3.8 Advice should be sought from your Line Manager, or your organisation's safeguarding lead officer, when a decision to share information without consent is being considered.

Whose consent should be sought?

3.9

Early Help is delivered based on consent and this should be sought from the family prior to submitting a Request for Support or submitting the case for Step Down.

Consent should be sought from a young person who has the capacity to understand and make their own decisions and who may give (or refuse) consent to information about them being shared.

Young people can request support directly and would be encouraged to involve their parent(s) or carer(s) unless to do so would place them at risk of harm.
3.10 Additional guidance and protocols on confidentiality, consent and information sharing - as well as the legal and statutory duties - are available to support and facilitate appropriate information sharing for all agencies that provide services to children, young people and their families in Rotherham. For further information, see Information Sharing and Confidentiality.


4. Undertaking Assessments

4.1 When workers identify a family who are vulnerable or have complex needs, they should consider completing a Request for Support Form and/or undertaking an Early Help Assessment and Support Plan and meet the need(s) within their service, and / or consult and liaise with other appropriate agencies. When workers identify a child who is in need of statutory involvement, including 16/17 year olds, due to being at risk of Significant Harm, they should make a referral to the MASH - see Key and Local Contacts (and the police if it is an emergency or a crime is being committed). For more information, see Referring Safeguarding Concerns about Children Procedure.

Early Help Assessment Principles

4.2

Early Help & Family Engagement - 10 Assessment Practice Standards

 

A good whole family assessment will be outcome focussed and based on robust analysis. It will evidence:

  1. Child and Family Views

The views of all family members and significant others, whether living in the family home or not, should be evident in the assessment, for example, it may include references to conversations or direct quotes from parents/carers/children/young people. The assessment should always prioritise the needs of the children.

  1. Timeliness

Initial contact should be sought with children and families within a 72 hour timeframe. Assessments should be started within 10 days of receipt of the referral/request for support and completed and recorded within 35 days. Any decision to extend timescales beyond that time must be approved by a manager and should be clearly recorded.

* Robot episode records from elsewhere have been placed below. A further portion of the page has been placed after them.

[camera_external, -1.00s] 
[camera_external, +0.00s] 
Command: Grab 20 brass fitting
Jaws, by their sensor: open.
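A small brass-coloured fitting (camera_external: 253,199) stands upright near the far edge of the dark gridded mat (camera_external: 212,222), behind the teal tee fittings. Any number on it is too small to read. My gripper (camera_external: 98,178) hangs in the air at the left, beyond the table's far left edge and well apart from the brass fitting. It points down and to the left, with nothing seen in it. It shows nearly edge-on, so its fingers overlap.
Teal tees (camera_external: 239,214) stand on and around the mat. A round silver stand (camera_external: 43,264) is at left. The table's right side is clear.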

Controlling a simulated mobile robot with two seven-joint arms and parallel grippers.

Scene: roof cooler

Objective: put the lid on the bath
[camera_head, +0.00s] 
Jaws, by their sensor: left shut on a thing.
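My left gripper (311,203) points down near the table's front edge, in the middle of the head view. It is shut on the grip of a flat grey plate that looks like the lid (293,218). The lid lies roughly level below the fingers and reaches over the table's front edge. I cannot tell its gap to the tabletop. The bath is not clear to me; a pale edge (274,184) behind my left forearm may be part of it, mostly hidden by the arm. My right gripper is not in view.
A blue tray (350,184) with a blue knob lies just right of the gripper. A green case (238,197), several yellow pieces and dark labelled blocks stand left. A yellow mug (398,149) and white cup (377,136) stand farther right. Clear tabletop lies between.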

  1. Multi-disciplinary / agency contributions

The assessment should be completed in collaboration with other professionals previously or currently involved with the family; this should include both adult and children’s services and records/chronologies should inform all assessments.

  1. Strength based

The assessment should outline clearly both the strengths and needs for individuals within the family as a whole.

  1. Baseline data

The assessment should include clear baseline information to evidence the required change and provide a baseline from which to report outcomes. The data will also provide a holistic picture to inform the TAF (team around the family) (e.g. school attendance, level of anti-social behaviour, developmental milestones).

  1. Analyse and identify priorities

The assessment should outline and prioritise the overall strengths and needs for the family through analysis of information gained. The assessment should identify priority areas to be addressed. Outcomes for families will be mutually agreed, with the family and professionals who make up the team around the family.

  1. Next steps

The assessment should include a SMART (Specific, Measurable, Achievable, Realistic, Timebound) plan for the first TAF meeting (e.g. date, proposed TAF members, childcare, venue, interpreter, etc.) This will include clear actions/outputs for the child/family alongside professionals.

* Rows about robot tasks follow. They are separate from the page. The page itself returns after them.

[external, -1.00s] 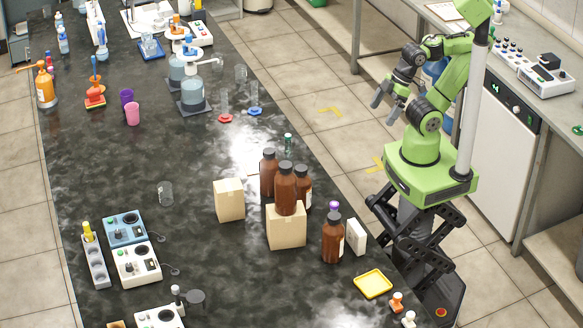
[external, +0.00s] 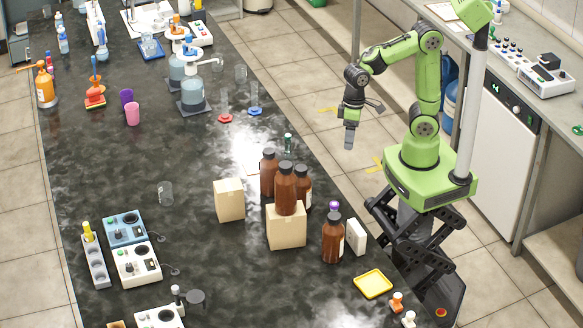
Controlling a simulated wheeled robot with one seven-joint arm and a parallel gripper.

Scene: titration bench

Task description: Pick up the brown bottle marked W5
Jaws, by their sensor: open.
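Several brown bottles with dark caps stand on the dark bench. One bottle (external: 286,190) sits up on a cardboard box (external: 287,228). Another bottle (external: 268,173) is behind it to the left, and another (external: 303,187) behind it to the right, both partly hidden. A separate bottle (external: 333,240) stands to the right of the box, its label turned mostly to the right. No marking is readable, so I cannot tell which bottle is W5. My gripper (external: 349,142) points down, open and empty, beyond the bench's right edge and apart from the bottles.
A second cardboard box (external: 229,200) stands left of the bottles. A white box (external: 356,237), a purple-capped item (external: 334,208) and a yellow tray (external: 373,284) are near the right edge. A green-capped vial (external: 288,143) stands behind. The bench middle is mostly clear.

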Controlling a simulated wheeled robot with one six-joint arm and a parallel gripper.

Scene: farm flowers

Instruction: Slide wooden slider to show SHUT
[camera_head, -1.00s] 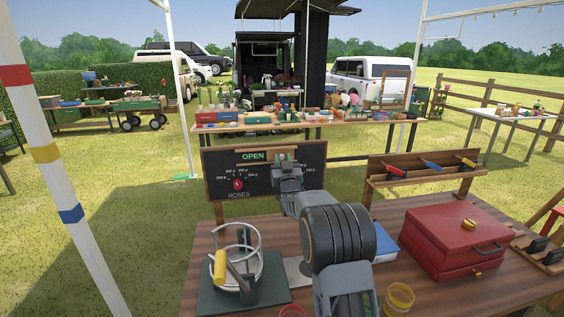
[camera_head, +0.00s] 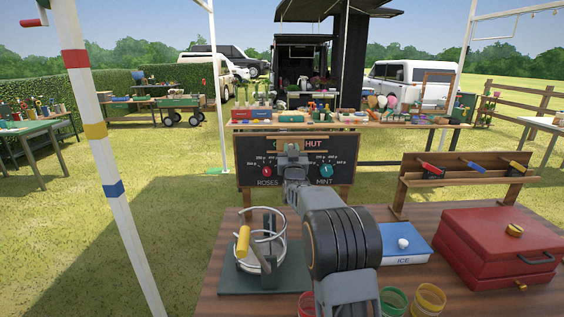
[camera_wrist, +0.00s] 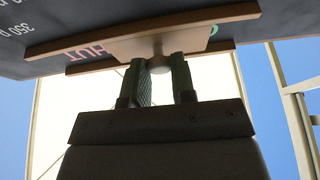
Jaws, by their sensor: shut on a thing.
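The dark chalkboard (camera_head: 253,152) stands behind the work table. On it, red letters "HUT" show right of the wooden slider, and a trace of a green letter shows to its left. The wooden slider (camera_wrist: 128,46) shows in the wrist view between its two rails; it hides the letters between. In the head view my arm partly hides it. My gripper (camera_wrist: 160,68) is shut on the slider's round knob (camera_wrist: 159,62), one finger on each side. My gripper also shows in the head view (camera_head: 291,150), in front of the board.
The board has a red ROSES dial (camera_head: 267,171) and a teal MINT dial (camera_head: 326,171) below. The wooden table holds a wire ring stand (camera_head: 262,240), a blue ICE box (camera_head: 400,243) and a red case (camera_head: 500,240). A tool rack (camera_head: 470,172) stands at right.

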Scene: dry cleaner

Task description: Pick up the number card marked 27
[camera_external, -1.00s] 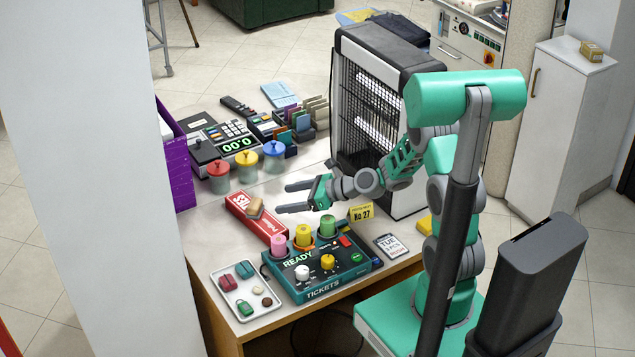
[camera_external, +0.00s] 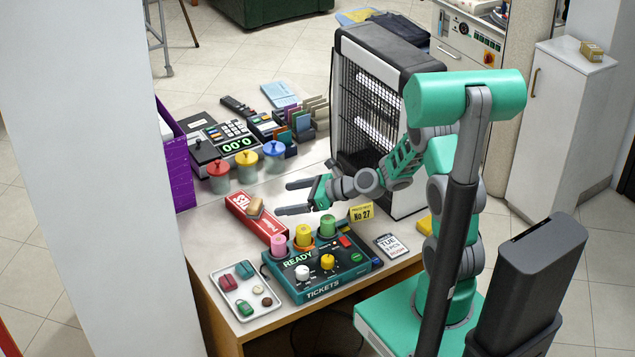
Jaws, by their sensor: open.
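The number card marked 27 (camera_external: 361,212) is a small yellow card with dark print, "No 27". It stands upright on the counter, right behind the ticket box and left of the heater's lower front corner. My gripper (camera_external: 290,198) is open and empty. Its two dark fingers point left above the counter, over the area behind the ticket box. The card is to the right of and below my gripper, apart from it, beneath my wrist and forearm.
A teal ticket box (camera_external: 330,270) with coloured spools stands in front. A red carton (camera_external: 256,216), a tray (camera_external: 233,298) of small items and a date card (camera_external: 391,246) lie around it. Lidded jars (camera_external: 246,168) and a tall heater (camera_external: 375,110) stand behind.

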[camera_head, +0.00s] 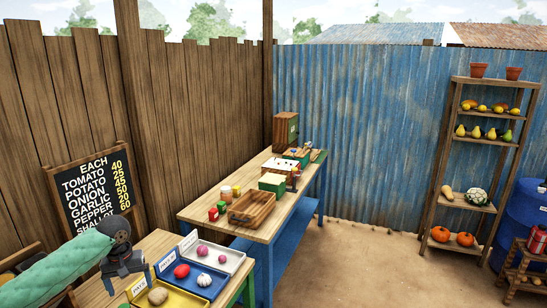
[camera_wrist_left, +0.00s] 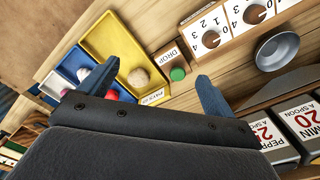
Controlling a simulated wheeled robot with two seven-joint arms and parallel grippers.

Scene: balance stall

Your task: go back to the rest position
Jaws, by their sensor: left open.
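My left gripper (camera_head: 128,277) is over the near table at the lower left in the head view, beside the yellow tray (camera_head: 185,303). Its arm comes in from the left in a green sleeve (camera_head: 60,268). In the left wrist view the two blue fingers of the left gripper (camera_wrist_left: 136,88) are wide apart, with nothing held between them. A brown potato-like lump (camera_head: 158,295) lies in the yellow tray; it also shows in the left wrist view (camera_wrist_left: 138,77), beyond the fingers. My right gripper is in neither view.
A blue tray (camera_head: 200,292) and a white tray (camera_head: 237,259) hold vegetables. The left wrist view shows a green button (camera_wrist_left: 177,74), dials (camera_wrist_left: 210,39), a metal bowl (camera_wrist_left: 281,47) and price cards (camera_wrist_left: 300,120). A long table (camera_head: 262,236) and shelves (camera_head: 455,150) stand farther off.

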  1. Impact and Outcome Focussed

Targets will be clear and jargon free and assessments will define what success measures (outcomes) will look like. The focus should always be on outcomes rather than outputs or actions completed.

  1. Protected Characteristics

The assessment should include (where relevant) information relating to the GGRRAACCEESS (Gender, Generational, Race, Religion, Abilities, Age, Culture, Class, Education, Ethnicity, Sexuality, Spirituality).

  1. Quality Assurance
The assessment should be shared and discussed with line manager for comment, direction and approval. Assessments will be subject to quality assurance checks along with other case information.


5. Early Help Assessment and Support Plan Assessment and The Team around the Family (TAF)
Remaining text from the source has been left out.